Booing is also tied to a sense of place. If you go to a club every week to hear a certain kind of sound, you might not like it if what you hear is too different, and the people around you might not like it either. Theatergoers are more accepting, and often if they don't like what they see they think that might be their own problem.

Marcus Bressler said...

If I was in the theatre the night the Rent cast member castigated Mike Pence in 2016, I would have stood up and booed, loudly and continually until the asshat, rude performers (not actors) shut their pieholes. Then I'd ask for a refund.
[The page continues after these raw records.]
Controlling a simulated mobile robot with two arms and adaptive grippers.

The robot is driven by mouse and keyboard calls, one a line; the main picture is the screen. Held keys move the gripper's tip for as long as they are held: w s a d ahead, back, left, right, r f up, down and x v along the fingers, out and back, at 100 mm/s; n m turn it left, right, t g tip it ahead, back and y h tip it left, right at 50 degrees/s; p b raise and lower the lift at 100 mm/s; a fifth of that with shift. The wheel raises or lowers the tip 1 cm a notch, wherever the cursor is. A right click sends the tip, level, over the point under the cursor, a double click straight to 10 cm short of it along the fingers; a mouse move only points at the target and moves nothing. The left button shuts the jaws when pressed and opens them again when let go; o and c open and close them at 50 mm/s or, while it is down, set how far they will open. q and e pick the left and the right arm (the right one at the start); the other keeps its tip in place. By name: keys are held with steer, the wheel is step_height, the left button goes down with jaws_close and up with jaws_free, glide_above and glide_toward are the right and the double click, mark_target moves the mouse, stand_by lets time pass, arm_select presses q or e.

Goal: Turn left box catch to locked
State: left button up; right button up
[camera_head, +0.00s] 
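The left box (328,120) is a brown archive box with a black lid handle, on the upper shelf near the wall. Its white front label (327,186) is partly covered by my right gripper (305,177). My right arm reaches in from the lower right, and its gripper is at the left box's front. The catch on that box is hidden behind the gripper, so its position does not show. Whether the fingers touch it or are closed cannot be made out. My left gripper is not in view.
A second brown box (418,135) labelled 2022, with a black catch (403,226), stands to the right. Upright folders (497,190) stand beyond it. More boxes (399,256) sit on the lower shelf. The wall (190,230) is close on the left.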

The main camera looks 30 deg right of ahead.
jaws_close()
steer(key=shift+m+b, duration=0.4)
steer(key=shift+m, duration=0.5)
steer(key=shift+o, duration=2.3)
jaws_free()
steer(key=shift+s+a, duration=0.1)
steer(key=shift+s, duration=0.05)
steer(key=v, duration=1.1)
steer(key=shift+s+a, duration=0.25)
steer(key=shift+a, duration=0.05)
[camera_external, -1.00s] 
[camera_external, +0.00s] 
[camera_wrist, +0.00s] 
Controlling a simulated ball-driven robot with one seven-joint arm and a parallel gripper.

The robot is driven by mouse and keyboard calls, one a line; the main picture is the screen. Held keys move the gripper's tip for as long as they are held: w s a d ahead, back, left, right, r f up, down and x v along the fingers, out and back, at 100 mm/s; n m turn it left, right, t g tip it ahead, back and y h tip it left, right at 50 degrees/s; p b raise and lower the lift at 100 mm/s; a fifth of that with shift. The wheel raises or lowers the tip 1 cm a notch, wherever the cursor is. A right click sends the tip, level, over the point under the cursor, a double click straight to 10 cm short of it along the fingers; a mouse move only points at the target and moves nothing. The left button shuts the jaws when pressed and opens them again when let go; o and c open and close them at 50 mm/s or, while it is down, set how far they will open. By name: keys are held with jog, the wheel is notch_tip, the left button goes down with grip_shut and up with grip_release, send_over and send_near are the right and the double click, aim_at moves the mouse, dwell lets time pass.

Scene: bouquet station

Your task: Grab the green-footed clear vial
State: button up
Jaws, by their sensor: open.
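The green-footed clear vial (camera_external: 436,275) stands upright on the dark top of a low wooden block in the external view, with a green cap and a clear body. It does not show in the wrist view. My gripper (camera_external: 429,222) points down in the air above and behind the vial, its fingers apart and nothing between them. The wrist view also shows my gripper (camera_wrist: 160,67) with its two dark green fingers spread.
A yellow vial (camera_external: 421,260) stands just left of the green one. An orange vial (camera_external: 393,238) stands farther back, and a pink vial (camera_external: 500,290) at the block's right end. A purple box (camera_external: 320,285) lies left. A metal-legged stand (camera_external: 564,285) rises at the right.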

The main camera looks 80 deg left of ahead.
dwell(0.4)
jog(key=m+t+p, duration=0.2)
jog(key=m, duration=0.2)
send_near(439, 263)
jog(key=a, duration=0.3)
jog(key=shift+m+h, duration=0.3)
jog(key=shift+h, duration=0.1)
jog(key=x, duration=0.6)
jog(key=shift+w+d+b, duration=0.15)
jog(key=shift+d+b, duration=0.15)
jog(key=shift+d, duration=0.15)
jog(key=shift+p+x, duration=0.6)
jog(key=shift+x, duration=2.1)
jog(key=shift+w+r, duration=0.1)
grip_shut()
Fools.

Narr said...

I presented a paper in Germany in 1996 that was met with table-rapping and thigh-slapping from the audience. Not the reaction I expected, but better than booing.

Turns out that's applause in that academic setting.

I rarely boo at movies though I have been known to walk out. My worst habit is to let out a low "faay-keee" at bad special effects. That, and an ability to throw my voice in the dark, saying "kneedeep . . . kneedeep." Like a frog.

Cato said...

I have been to the metropolitan opera in New York City a number of times. It has some reputation for booing, occasionally, not anything like some of the European houses. I have never heard a boo at the met.

loudogblog said...

mikee said...
"Give me Cyrano's death threats against the fat actor and romantic rival Montfleury, now that is cancel culture worth seeing on stage!"

Attend to me, fool moon. I clap my hands three times, thus. On the third, you will eclipse yourself.